● **EXERCISE OBJECTIVE**: Count every line that includes the string "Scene" in the entries that follow. Nothing besides the number is needed.

Robot episode data:
-- -- --

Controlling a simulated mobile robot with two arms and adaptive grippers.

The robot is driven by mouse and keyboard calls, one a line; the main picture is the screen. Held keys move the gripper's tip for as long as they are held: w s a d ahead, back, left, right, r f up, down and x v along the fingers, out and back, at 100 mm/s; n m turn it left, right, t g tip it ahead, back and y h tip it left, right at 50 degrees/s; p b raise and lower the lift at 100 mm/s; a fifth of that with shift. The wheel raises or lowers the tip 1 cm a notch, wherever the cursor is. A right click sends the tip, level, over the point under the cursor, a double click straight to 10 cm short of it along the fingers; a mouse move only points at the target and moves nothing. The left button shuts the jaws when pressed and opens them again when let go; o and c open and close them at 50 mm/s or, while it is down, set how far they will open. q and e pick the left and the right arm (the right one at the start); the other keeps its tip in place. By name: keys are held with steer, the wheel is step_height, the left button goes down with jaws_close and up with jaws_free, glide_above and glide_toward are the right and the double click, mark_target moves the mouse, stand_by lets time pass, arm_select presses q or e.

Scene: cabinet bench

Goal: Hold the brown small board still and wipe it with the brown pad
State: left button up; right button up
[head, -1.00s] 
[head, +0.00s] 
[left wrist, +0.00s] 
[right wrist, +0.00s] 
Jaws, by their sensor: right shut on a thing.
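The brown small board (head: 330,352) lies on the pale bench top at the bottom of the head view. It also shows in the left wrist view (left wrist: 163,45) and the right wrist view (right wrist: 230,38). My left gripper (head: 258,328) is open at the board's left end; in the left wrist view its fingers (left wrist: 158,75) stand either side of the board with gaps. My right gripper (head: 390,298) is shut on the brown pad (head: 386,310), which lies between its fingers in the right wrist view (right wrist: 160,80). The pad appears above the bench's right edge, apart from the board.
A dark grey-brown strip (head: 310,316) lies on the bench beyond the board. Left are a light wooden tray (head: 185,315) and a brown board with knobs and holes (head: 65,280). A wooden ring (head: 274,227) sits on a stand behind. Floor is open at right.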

-- -- --

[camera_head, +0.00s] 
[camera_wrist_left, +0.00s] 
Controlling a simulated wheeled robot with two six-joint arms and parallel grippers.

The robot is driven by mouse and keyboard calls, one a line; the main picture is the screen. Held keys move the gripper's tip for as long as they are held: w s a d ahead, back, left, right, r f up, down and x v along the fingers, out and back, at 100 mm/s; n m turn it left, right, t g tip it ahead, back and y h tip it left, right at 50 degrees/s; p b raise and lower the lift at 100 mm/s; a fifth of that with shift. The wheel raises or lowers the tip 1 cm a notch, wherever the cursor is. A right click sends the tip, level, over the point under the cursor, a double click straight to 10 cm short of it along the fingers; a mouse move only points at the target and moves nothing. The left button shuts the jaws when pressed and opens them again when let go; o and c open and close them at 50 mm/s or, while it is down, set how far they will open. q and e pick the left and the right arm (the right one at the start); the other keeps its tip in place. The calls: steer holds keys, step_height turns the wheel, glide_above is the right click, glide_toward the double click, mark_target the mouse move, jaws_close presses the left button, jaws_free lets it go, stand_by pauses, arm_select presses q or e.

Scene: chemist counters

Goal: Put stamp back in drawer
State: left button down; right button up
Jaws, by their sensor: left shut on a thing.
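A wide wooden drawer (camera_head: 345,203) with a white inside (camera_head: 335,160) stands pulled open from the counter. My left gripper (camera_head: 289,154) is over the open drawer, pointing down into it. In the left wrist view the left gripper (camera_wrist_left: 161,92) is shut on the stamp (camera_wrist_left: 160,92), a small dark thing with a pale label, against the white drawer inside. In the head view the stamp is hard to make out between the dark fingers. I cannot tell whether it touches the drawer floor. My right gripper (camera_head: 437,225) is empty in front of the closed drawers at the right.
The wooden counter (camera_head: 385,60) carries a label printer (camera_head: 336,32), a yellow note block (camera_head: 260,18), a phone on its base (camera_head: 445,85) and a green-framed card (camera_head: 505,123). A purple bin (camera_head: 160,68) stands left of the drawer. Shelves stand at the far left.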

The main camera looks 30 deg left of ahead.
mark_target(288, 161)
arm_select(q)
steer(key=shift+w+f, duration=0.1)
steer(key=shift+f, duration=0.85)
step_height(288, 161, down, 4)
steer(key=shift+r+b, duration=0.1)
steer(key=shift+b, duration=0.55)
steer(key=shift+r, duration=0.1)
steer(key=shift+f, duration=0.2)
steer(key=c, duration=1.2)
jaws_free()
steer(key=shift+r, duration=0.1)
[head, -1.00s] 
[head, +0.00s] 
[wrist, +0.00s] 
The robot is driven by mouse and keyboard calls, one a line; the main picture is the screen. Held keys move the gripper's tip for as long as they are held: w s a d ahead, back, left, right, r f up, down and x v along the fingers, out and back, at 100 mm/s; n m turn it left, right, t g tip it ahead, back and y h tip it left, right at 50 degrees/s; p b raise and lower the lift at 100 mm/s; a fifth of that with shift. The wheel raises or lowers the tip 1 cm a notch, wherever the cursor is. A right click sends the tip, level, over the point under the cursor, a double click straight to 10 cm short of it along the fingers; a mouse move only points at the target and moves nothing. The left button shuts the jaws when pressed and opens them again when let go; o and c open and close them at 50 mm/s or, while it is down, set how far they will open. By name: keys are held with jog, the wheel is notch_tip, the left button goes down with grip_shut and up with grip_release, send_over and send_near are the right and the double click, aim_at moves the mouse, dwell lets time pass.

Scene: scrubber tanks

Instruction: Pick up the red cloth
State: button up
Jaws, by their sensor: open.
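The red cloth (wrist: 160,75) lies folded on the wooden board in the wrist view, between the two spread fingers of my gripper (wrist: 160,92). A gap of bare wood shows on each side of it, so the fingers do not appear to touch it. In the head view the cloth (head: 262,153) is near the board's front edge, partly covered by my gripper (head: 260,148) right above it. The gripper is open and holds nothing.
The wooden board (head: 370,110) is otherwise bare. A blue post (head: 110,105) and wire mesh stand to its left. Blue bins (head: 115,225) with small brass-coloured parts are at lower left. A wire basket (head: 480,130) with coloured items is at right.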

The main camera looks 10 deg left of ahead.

-- -- --

● **SOLUTION FOR THIS TASK**: 3